(Recorded robot episodes)

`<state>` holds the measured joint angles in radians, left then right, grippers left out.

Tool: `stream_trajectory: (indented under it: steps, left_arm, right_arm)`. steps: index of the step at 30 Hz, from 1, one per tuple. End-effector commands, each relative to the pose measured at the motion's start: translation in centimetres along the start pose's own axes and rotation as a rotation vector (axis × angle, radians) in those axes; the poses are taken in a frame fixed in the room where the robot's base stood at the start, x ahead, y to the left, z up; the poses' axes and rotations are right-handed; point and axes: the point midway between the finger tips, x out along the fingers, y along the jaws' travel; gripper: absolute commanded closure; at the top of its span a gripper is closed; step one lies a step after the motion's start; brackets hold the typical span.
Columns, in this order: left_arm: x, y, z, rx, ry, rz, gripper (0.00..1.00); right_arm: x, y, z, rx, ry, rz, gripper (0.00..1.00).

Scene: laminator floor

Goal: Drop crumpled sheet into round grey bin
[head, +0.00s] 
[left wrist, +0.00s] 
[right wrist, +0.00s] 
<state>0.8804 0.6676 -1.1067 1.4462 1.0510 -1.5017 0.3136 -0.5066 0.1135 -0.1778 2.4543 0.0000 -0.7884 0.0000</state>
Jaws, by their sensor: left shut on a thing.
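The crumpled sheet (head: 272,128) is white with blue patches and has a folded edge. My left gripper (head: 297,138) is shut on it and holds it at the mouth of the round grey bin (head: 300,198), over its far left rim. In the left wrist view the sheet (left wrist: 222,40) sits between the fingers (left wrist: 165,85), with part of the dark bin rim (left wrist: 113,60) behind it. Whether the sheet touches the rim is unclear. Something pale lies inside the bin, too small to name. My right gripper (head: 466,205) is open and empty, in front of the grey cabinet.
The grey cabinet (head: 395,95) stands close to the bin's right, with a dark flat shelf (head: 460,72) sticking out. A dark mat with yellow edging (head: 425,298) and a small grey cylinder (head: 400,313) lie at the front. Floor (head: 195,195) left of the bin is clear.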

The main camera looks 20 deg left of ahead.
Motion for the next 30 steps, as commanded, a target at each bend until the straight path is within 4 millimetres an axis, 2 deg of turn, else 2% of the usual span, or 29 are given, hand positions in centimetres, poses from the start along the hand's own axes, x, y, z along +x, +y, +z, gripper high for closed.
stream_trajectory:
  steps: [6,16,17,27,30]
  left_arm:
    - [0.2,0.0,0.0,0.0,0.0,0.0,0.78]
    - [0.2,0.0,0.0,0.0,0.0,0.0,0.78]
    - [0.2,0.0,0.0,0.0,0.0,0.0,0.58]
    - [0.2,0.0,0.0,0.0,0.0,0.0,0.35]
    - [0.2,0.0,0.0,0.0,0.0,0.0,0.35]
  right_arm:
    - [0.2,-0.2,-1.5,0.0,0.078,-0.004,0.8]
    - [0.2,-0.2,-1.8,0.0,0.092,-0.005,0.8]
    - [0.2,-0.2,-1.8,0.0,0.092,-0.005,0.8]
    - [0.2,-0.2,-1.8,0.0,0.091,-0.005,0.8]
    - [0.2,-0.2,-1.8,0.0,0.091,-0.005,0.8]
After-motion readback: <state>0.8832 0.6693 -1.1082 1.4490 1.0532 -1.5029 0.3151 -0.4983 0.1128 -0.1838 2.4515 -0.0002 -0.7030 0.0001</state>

---

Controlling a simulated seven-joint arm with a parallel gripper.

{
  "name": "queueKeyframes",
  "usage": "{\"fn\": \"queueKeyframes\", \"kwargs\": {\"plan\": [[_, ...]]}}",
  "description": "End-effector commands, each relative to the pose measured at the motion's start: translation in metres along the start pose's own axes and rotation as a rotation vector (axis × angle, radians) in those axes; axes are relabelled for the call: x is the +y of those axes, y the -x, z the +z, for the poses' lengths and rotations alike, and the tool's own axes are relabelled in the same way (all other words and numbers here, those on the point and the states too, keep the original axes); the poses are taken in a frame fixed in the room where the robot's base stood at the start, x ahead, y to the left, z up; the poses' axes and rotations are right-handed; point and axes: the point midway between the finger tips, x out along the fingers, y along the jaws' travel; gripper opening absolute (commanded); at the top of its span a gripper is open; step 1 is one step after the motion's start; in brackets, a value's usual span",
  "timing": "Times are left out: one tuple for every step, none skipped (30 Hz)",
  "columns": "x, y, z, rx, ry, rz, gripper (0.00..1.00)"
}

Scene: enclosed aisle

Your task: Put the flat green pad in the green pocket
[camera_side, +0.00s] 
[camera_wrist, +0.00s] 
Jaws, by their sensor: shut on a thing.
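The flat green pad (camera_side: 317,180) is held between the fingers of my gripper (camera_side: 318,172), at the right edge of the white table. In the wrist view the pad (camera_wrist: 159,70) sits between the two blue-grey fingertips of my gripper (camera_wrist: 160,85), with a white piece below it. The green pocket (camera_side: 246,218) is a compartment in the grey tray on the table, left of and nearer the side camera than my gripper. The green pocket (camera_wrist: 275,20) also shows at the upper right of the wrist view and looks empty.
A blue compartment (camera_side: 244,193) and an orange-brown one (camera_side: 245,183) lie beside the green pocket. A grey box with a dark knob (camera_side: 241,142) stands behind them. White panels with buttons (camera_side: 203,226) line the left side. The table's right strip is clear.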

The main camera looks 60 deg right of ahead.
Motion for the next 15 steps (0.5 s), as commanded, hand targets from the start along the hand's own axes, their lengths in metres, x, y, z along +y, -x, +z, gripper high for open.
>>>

● **PROBLEM REQUIREMENTS**:
Give back, word for word, each line from the one containing "left out: one" down to the one containing "[camera_wrist, +0.00s]", including those two lines.

● **RESULT FOR THIS TASK**:
  "timing": "Times are left out: one tuple for every step, none skipped (30 Hz)",
  "columns": "x, y, z, rx, ry, rz, gripper (0.00..1.00)"
}

Scene: enclosed aisle

Your task: Put the flat green pad in the green pocket
[camera_side, +0.00s] 
[camera_wrist, +0.00s] 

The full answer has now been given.